**Directive:** Copy every line of the listing that holds the string "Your".
___
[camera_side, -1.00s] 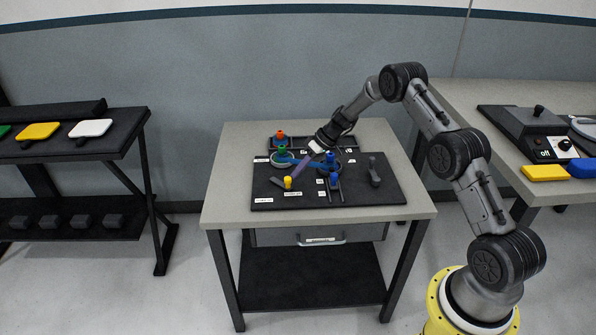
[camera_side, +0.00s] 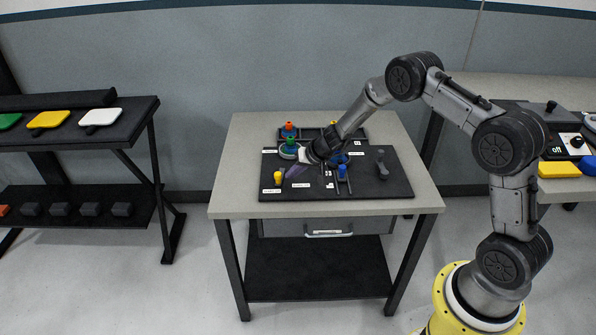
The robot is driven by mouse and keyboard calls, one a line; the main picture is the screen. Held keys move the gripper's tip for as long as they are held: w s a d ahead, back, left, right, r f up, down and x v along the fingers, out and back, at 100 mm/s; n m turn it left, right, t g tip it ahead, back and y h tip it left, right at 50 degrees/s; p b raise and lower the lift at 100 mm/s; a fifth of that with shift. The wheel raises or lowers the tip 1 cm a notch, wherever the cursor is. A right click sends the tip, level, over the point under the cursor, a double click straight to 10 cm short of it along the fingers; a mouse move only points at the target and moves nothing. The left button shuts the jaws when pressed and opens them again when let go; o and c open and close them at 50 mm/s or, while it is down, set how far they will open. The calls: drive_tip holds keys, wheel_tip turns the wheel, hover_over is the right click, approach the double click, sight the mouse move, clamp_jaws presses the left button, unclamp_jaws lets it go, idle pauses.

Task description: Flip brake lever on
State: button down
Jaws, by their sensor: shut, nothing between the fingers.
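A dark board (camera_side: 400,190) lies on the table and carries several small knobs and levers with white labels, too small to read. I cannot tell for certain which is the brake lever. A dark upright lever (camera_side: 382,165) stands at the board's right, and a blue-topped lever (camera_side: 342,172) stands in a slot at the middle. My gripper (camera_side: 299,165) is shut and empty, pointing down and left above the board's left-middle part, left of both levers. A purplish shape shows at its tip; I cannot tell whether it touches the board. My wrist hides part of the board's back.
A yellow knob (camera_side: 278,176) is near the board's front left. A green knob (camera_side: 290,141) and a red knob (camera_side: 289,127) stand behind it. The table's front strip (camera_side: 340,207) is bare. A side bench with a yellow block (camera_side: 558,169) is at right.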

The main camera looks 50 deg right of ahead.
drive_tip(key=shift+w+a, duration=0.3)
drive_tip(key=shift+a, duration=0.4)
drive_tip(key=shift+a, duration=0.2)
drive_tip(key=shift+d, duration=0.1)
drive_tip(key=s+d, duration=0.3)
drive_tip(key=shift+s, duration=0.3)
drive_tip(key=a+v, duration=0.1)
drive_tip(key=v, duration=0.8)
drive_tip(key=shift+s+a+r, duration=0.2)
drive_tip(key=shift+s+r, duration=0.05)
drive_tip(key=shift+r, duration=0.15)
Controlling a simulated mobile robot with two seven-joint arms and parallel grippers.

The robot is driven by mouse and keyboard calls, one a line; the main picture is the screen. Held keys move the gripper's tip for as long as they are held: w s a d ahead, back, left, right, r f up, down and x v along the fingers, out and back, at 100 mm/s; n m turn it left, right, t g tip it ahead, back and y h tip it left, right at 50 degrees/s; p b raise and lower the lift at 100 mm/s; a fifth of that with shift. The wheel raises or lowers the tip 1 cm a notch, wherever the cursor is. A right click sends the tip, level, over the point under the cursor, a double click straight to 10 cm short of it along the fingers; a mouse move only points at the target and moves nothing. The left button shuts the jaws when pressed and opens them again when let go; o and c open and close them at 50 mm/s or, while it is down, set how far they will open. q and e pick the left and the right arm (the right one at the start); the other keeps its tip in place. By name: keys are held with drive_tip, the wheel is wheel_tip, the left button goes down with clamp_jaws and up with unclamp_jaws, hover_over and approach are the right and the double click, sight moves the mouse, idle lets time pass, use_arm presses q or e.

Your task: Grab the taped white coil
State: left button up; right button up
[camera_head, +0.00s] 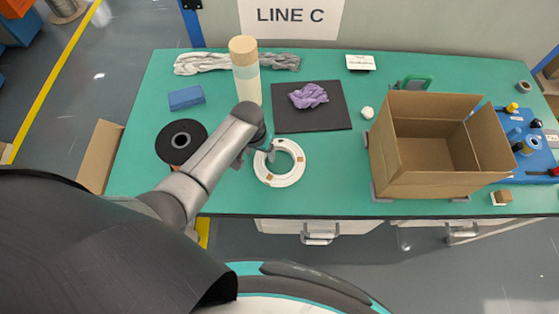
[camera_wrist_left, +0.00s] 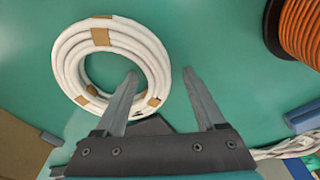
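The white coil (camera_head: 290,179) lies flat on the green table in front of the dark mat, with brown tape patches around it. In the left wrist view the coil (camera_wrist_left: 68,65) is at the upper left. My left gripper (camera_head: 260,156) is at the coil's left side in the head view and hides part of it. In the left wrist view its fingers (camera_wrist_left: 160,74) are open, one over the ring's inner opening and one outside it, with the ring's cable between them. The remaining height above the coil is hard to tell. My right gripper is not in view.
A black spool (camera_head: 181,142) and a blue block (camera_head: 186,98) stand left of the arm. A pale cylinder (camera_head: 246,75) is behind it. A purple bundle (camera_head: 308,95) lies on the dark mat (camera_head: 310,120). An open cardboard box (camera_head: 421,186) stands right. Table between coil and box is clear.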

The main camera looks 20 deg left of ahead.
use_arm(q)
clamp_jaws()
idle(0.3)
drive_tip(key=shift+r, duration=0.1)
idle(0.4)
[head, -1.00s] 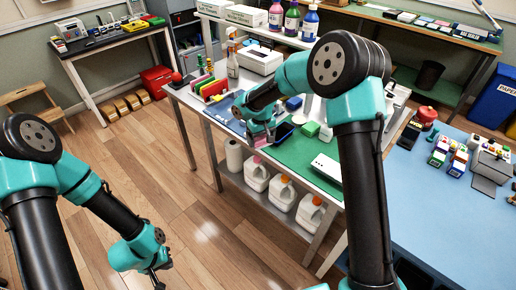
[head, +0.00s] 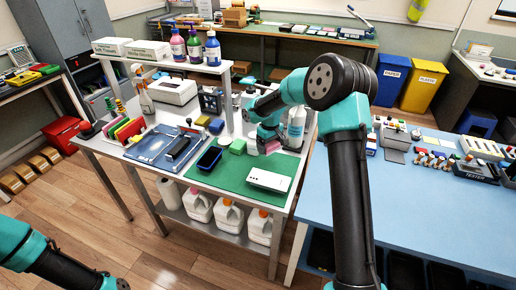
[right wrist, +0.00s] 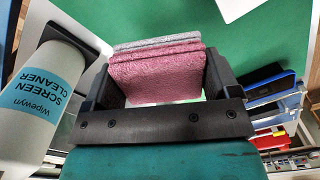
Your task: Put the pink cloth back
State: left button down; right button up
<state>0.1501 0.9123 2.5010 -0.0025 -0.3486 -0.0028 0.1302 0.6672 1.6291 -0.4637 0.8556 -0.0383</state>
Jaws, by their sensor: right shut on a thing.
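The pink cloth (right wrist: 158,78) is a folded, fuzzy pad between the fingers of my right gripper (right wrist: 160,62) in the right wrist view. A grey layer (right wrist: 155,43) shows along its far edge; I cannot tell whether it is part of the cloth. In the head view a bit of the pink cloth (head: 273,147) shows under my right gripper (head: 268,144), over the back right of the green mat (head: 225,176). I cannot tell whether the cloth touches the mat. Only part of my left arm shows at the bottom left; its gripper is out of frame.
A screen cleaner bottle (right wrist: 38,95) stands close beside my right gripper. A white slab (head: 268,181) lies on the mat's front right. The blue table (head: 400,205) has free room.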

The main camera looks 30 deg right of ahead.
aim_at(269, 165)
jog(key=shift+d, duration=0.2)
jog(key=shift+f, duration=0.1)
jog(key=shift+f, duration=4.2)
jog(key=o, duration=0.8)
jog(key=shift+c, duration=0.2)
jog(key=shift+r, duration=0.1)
___
**The answer:**
Your task: Grab the taped white coil
Your task: Put the pink cloth back

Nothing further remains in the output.